Amazon believes it is the leader in what will, in retrospect, be seen as a seachange in the way we work and shop. It wants to invest as much as possible in that, so it manages for cash flow and is borrowing for even more firepower in its manic devotion to winning this battle.
Why does Amazon manage AWS differently than other business units?
So the conundrum about AWS margins is why they are high, not low as the Amazon business philosophy would dictate. Why is Amazon managing this business so differently than its others?
I believe that the biggest issue for AWS executives is keeping up with customer demand. Two years ago I estimated that Amazon needed to install $6.5 million in equipment each and every day of the year; I may have estimated too high a figure, but it’s clear that Amazon has to manage a tremendous engineering process to provision enough computing resources to meet demand. To state it bluntly: Growing a $6 billion computing infrastructure 49 percent annually is a herculean task.
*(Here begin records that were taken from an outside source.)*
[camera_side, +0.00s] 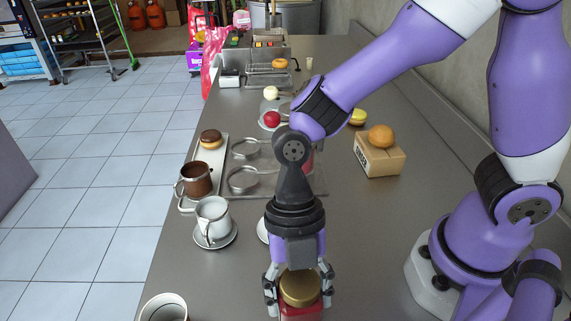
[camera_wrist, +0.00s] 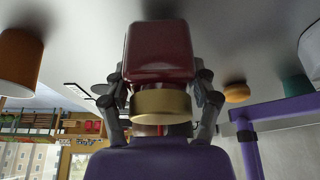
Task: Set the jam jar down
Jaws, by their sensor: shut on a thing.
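The jam jar (camera_side: 301,311) is red with a gold lid. It is at the bottom edge of the side view, where its lower part is cut off. My gripper (camera_side: 299,286) is shut on the jar, with a finger on each side near the lid. In the wrist view the red jar (camera_wrist: 159,52) and its gold lid (camera_wrist: 160,104) sit between the fingers of my gripper (camera_wrist: 160,92). I cannot tell whether the jar's base touches the counter (camera_side: 215,275).
A white cup (camera_side: 165,308) stands left of the jar at the bottom edge. A white jug (camera_side: 212,216) on a saucer and a brown mug (camera_side: 196,180) stand further back on the left. A cardboard box (camera_side: 379,160) with a bun on top is at back right.

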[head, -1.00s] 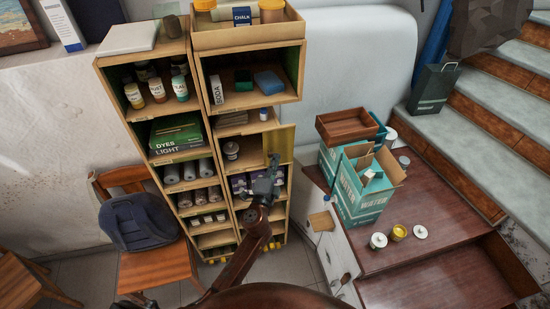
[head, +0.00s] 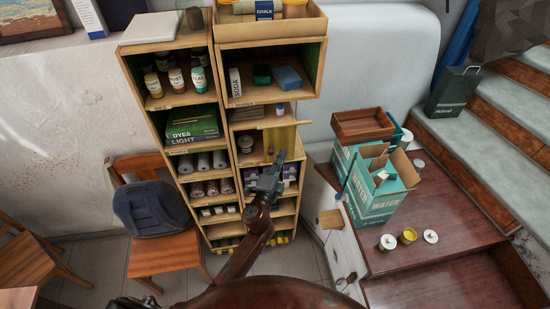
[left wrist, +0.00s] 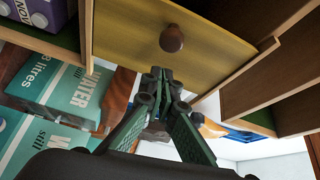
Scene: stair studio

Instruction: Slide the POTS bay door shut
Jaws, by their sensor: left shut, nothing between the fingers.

Therefore, cutting prices (and margins) isn’t in AWS’s interest, given the scope of this task. When you’re working flat-out to keep up with demand, the last thing you want to do is create even more demand. A 49 percent growth rate shows that there is no shortage of demand -- and demand is where the really interesting implication of AWS’s revenues displays itself.
AWS demand shows IT is no commodity
A decade ago, Nick Carr achieved great fame with his book “Does IT Matter: Information Technology and the Corrosion of Competitive Advantage” (to save you the suspense, the answer is a resounding no). According to Carr, IT is nothing more than a commodity, undifferentiated function that should be directed toward low-cost, standardized offerings.
Carr’s perspective gained many adherents, and the outsourcing craze of the past decade reflects it. In effect, Carr believes that everything important about IT has already been created, and the remaining challenge is to squeeze cost out of it.